Here are the results in tabular form:

# make a table
lr.simple.alluv %>% kable(digits = 0)
lrW5.simple lrW12.simple freq freq.wt
left left 5116 3123
left centre 367 279
left right 246 172
centre left 375 291
centre centre 1302 1150
centre right 478 384
right left 253 199
right centre 583 503
right right 4949 3761

Those results show that people tended to give the same answers in 2015 and 2017, and that any movement tended to be balanced by approximately equal movement in the other direction, except in that there was more movement from the Right to the Centre than from the Centre to the Right (despite which, the Right remained larger than the Left overall).

And those results are the data that ggalluvial needs. Every row in that table will become a flow in the resulting alluvial diagram, from a particular level on the first axis — here called lrW5.simple — to a particular level on the second — here called lrw12.simple. The depth of the flow will depend on the frequency, i.e. the number of people whose answers correspond to both of the levels in question (I’ll persist in using weighted frequencies). The colour of each flow will depend on the answer given in 2015.

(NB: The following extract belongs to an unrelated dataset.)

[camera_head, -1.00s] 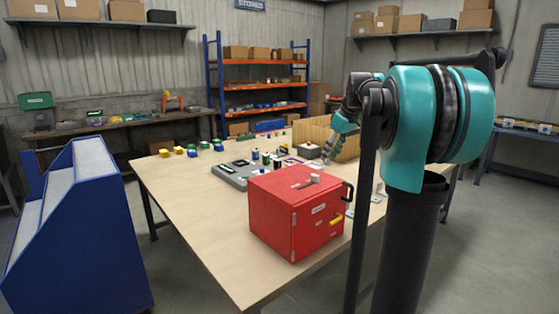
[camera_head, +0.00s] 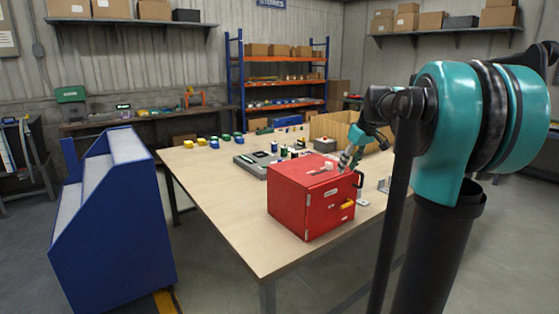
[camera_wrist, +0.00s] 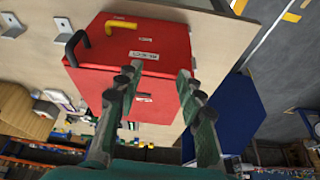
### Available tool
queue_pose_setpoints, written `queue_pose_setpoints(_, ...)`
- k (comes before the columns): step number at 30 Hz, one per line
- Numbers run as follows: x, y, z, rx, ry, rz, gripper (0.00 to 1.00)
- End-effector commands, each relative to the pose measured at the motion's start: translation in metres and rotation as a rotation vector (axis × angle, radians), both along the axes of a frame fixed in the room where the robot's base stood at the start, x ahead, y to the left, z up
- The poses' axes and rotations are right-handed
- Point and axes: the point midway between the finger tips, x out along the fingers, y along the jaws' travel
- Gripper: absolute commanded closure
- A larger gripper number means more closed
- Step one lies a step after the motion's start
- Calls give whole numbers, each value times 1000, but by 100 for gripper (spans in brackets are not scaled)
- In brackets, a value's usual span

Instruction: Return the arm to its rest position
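My gripper (camera_head: 347,160) is at the end of my teal and black arm, near the back right of the red box in the head view. In the wrist view my gripper (camera_wrist: 158,72) shows two fingers spread apart with nothing between them; the red box (camera_wrist: 170,42) lies beyond. The red box (camera_head: 310,202) stands on the wooden table (camera_head: 235,225), with a black handle and a yellow latch on its side. Whether the fingers touch the box cannot be told.
A grey tray (camera_head: 250,168) with small parts lies behind the red box. A wooden bin (camera_head: 332,124) stands at the table's back right. Several small coloured blocks (camera_head: 214,143) lie at the back left. A blue sloped rack (camera_head: 115,225) stands left of the table.

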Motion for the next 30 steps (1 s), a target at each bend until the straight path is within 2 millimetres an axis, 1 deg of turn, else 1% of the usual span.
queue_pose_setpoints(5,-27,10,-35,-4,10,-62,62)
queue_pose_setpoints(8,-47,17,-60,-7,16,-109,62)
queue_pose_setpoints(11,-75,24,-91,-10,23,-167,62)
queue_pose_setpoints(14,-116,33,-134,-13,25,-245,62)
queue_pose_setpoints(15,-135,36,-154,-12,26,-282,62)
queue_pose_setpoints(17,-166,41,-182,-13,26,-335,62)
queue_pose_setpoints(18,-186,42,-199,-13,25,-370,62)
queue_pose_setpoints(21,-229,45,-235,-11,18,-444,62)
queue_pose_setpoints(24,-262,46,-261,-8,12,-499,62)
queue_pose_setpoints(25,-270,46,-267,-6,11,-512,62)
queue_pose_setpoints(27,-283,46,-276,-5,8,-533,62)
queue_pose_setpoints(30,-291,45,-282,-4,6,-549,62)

# set up the plot as usual in ggplot2
ggplot(data = lr.simple.alluv, 
       aes(weight = freq.wt, axis1 = lrW5.simple, axis2 = lrW12.simple)) +
  # add the alluvial flows
  geom_alluvium(aes(fill = lrW5.simple)) +
  # colour the flows according to where they begin on axis1
  scale_fill_manual(values = c(left = 'red', centre = 'black', right = 'blue')) +
  # add the columns representing the two axes
  geom_stratum() +
  # label the levels on those columns
  geom_text(stat = 'stratum', label.strata = TRUE) +
  # label the columns
  scale_x_continuous(breaks = 1:2, labels = c('2015', '2017')) +
  # remove the meaningless default y axis
  scale_y_continuous(breaks = NULL, labels = NULL) +
  # remove the default grey background and meaningless grid
  theme_bw() + theme(panel.grid = element_blank(), legend.position = 'none') +
  # add title and subtitle
  ggtitle('Self-ratings on the left-right scale', subtitle = 'BES waves 5 and 12')

This supports the view that there was no leftwards shift on the part of the electorate between 2015 and 2017. But what about the major parties?

I could simply repeat the above procedure using people’s ratings of the parties instead of their ratings of themselves. But that won’t reveal much: both in 2015 and in 2017, most people agreed that the Labour Party was on the Left and that the Conservative Party was on the Right. So I’m going to do something more subtle. I’m going to create a new variable to reflect whether each respondent considered each party to be more left wing than him- or herself, more right wing than him- or herself, or about the same. Then I’ll look for changes in these relative ratings.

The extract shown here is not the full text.